The model also assumes a relatively static information systems environment where information is in an egalitarian state. Data, information, and knowledge all have different status. Some information can be more public than others: Information has a quality of sensitivity. This quality of sensitivity mandates controls on the movement and access to information.

Cooperative Infomediated Knowledge Creation:

Remove both assumptions and you have a computer-supported cooperative work system that require the mediation of information for a group of knowledge workers. We believe that the most important attribute of this type of system is its ability to be flexible to the needs of the knowledge worker and the dynamics of the environment which can change the information process.

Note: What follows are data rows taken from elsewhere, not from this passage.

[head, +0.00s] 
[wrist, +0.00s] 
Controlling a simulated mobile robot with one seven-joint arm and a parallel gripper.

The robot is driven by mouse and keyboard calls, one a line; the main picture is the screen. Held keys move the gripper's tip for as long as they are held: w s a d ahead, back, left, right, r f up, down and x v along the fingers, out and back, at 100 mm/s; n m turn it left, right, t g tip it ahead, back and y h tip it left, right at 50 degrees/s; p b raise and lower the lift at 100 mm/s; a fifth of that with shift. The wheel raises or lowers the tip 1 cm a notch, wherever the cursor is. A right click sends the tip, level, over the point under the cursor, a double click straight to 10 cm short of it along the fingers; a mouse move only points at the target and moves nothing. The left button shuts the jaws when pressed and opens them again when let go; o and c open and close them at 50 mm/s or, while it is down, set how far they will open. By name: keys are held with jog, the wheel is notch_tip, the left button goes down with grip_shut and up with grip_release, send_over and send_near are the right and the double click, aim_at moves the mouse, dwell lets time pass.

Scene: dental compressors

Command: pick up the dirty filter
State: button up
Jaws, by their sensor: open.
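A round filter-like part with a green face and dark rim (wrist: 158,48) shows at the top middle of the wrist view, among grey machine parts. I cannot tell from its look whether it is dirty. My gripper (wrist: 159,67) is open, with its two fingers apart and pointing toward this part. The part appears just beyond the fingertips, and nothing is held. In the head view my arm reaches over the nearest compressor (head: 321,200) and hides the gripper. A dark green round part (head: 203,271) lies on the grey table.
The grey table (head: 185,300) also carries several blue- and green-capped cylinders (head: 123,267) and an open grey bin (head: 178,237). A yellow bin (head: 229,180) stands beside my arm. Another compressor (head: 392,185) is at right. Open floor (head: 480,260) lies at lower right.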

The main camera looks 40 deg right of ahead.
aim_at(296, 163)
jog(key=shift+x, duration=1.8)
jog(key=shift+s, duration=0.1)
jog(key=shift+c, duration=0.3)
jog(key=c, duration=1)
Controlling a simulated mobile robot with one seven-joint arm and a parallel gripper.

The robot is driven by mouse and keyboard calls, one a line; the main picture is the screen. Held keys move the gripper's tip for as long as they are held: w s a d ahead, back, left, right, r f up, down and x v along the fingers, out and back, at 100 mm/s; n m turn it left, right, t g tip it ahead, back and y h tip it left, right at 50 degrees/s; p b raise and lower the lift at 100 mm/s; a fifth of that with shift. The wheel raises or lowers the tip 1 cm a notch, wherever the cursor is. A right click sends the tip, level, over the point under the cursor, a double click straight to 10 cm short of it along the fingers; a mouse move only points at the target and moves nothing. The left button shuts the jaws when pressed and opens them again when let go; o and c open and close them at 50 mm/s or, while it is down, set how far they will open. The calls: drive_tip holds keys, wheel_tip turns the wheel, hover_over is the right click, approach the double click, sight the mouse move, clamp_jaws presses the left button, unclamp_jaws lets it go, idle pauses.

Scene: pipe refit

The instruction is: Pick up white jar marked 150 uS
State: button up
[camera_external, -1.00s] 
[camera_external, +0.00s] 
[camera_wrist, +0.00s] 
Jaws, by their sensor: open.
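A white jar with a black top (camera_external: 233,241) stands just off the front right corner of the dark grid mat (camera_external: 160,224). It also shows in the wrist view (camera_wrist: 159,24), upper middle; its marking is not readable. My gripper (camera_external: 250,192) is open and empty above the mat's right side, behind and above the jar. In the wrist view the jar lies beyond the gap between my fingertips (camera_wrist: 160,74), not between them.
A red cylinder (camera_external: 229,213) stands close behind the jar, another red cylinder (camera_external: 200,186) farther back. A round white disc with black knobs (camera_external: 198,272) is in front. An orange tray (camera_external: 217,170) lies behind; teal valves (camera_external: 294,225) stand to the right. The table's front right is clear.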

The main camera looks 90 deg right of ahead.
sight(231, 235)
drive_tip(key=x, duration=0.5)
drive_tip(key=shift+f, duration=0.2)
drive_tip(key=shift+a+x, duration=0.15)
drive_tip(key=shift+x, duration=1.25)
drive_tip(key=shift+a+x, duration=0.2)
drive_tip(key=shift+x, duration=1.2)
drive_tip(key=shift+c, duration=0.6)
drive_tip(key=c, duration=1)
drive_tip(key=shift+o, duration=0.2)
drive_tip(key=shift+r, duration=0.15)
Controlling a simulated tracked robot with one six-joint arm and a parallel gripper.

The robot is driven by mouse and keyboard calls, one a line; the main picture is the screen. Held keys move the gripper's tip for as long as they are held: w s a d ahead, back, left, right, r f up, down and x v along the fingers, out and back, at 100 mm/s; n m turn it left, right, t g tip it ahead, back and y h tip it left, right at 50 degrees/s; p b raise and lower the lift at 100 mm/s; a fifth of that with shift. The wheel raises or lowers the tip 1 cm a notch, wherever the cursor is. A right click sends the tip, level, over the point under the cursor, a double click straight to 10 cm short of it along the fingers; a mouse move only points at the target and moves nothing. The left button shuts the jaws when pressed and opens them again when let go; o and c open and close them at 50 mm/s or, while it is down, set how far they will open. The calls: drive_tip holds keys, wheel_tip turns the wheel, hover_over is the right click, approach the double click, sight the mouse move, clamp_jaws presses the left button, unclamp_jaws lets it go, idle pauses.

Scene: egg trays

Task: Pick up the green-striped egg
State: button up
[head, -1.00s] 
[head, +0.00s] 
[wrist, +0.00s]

Flexibility is best managed by a person. People are more flexible than computer programs. Therefore, any information process, especially one which encompasses multiple organizations, must also include the structure which consists of groups of knowledge workers supported by infomediators.

This workshop will explore the cooperative infomediated knowledge creation extending from Dr. Englebart's work in Computer Supported Cooperative Work (CSCW) concept. This workshop will consider some of the following issues with respect to technology and interoperability:

  • Process Reconciliation - when 2 processes from 2 organizations need to be synchronized, how will it be accomplished;
  • Dynamic versus structured workflow - how can technology support different types of workflow in a cooperative environment;
  • Authorization and accountability - using technology to support multiple authorization;
  • How can the technology provide an elegant solution to knowledge workers having continually dynamic knowledge domains that will need infomediation.